* **WHAT IS ASKED**
Copy exactly the lines from the start of the data below through the one that carries "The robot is", and only those.
╔══
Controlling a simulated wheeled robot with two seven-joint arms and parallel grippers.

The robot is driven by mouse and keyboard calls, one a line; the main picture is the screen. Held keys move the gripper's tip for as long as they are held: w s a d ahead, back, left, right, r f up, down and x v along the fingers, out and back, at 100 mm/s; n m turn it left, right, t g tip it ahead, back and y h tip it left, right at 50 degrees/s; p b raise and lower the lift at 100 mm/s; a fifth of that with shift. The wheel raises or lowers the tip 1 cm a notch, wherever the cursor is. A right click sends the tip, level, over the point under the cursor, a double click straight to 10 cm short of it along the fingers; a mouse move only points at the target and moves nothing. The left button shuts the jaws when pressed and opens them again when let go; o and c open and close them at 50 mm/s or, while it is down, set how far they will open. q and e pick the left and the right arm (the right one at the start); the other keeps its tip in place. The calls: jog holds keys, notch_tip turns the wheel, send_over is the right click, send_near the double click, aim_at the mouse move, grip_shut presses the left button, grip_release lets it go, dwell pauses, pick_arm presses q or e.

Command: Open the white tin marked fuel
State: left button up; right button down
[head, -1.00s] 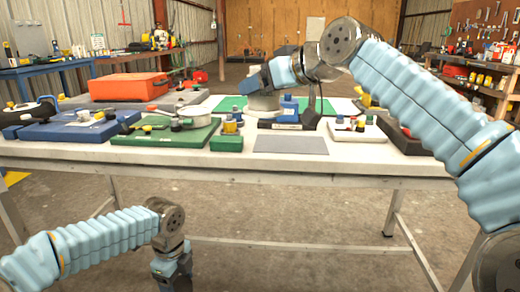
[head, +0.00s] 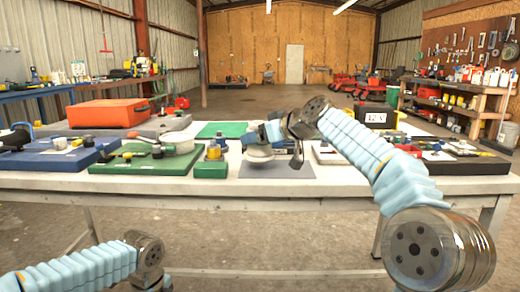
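A small, round, off-white tin (head: 258,153) shows just under my right gripper (head: 262,138), above the back-left part of a grey mat (head: 277,171). Its marking cannot be read, and its top is partly covered by the gripper. My right gripper appears shut on it, though the fingertips are small and partly hidden. I cannot tell whether the tin touches the mat. My left arm reaches in low at the left, in front of the table; its gripper is below the picture edge.
Left of the mat lie a green board (head: 140,164) with tools and a blue board (head: 50,160). An orange case (head: 108,112) stands behind them. A white tray (head: 326,156) and a dark board (head: 465,165) lie to the right. A box marked 12V (head: 376,117) stands behind.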

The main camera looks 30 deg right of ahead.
╚══
* **FINAL RESULT**
Controlling a simulated wheeled robot with two seven-joint arms and parallel grippers.

The robot is driven by mouse and keyboard calls, one a line; the main picture is the screen. Held keys move the gripper's tip for as long as they are held: w s a d ahead, back, left, right, r f up, down and x v along the fingers, out and back, at 100 mm/s; n m turn it left, right, t g tip it ahead, back and y h tip it left, right at 50 degrees/s; p b raise and lower the lift at 100 mm/s; a fifth of that with shift. The wheel raises or lowers the tip 1 cm a notch, wherever the cursor is. A right click sends the tip, level, over the point under the cursor, a double click straight to 10 cm short of it along the fingers; a mouse move only points at the target and moves nothing. The left button shuts the jaws when pressed and opens them again when let go; o and c open and close them at 50 mm/s or, while it is down, set how far they will open. q and e pick the left and the right arm (the right one at the start); the other keeps its tip in place. The calls: jog holds keys, notch_tip turns the wheel, send_over is the right click, send_near the double click, aim_at the mouse move, grip_shut presses the left button, grip_release lets it go, dwell pauses, pick_arm presses q or e.

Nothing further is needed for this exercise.